→ EXERCISE REQUIREMENTS
Repeat exactly the lines from the start of the records below through the line that contains "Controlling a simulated", including both.

→ DATA FOR PROCESSING
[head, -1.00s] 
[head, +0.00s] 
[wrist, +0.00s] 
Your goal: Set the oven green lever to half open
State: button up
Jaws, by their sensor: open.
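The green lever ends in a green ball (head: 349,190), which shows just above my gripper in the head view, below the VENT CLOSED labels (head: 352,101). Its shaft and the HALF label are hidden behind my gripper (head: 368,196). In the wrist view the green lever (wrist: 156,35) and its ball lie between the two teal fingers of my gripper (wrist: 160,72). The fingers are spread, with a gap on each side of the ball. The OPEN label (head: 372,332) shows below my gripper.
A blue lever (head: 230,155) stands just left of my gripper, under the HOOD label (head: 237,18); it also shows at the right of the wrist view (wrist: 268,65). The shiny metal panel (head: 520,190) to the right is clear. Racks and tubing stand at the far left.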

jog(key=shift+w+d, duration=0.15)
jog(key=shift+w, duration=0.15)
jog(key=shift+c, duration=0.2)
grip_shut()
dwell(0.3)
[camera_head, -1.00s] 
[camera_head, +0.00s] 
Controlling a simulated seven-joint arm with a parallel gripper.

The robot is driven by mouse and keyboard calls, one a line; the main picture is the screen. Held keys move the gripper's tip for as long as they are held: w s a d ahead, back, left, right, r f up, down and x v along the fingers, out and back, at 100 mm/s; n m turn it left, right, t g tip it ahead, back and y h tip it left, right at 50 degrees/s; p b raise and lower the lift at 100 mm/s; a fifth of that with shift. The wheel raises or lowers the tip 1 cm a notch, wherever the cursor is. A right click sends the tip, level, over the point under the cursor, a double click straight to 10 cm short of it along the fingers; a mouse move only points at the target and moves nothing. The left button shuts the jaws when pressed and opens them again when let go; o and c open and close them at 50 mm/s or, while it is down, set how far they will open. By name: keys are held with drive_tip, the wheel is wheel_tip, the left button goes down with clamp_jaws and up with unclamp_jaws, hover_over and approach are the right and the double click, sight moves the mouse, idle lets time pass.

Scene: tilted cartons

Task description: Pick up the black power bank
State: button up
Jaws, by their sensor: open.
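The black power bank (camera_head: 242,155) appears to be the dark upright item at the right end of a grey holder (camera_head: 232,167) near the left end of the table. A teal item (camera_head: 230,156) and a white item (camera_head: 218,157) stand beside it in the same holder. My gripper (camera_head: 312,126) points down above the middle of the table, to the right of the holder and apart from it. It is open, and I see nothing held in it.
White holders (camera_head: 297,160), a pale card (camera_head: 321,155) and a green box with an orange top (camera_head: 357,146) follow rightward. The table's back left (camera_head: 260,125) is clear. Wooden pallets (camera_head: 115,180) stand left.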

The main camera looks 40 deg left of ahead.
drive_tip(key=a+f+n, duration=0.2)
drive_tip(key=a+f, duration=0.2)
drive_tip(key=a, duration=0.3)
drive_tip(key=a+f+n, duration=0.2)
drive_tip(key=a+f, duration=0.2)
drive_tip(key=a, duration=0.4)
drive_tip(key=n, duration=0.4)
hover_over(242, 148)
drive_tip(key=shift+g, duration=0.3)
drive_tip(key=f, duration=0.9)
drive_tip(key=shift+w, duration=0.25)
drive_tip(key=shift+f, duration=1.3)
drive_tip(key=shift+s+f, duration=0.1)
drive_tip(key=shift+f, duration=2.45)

→ ANSWER
[head, -1.00s] 
[head, +0.00s] 
[wrist, +0.00s] 
Your goal: Set the oven green lever to half open
State: button up
Jaws, by their sensor: open.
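The green lever ends in a green ball (head: 349,190), which shows just above my gripper in the head view, below the VENT CLOSED labels (head: 352,101). Its shaft and the HALF label are hidden behind my gripper (head: 368,196). In the wrist view the green lever (wrist: 156,35) and its ball lie between the two teal fingers of my gripper (wrist: 160,72). The fingers are spread, with a gap on each side of the ball. The OPEN label (head: 372,332) shows below my gripper.
A blue lever (head: 230,155) stands just left of my gripper, under the HOOD label (head: 237,18); it also shows at the right of the wrist view (wrist: 268,65). The shiny metal panel (head: 520,190) to the right is clear. Racks and tubing stand at the far left.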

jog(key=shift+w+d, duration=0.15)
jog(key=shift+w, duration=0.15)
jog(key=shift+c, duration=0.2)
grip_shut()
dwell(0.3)
[camera_head, -1.00s] 
[camera_head, +0.00s] 
Controlling a simulated seven-joint arm with a parallel gripper.

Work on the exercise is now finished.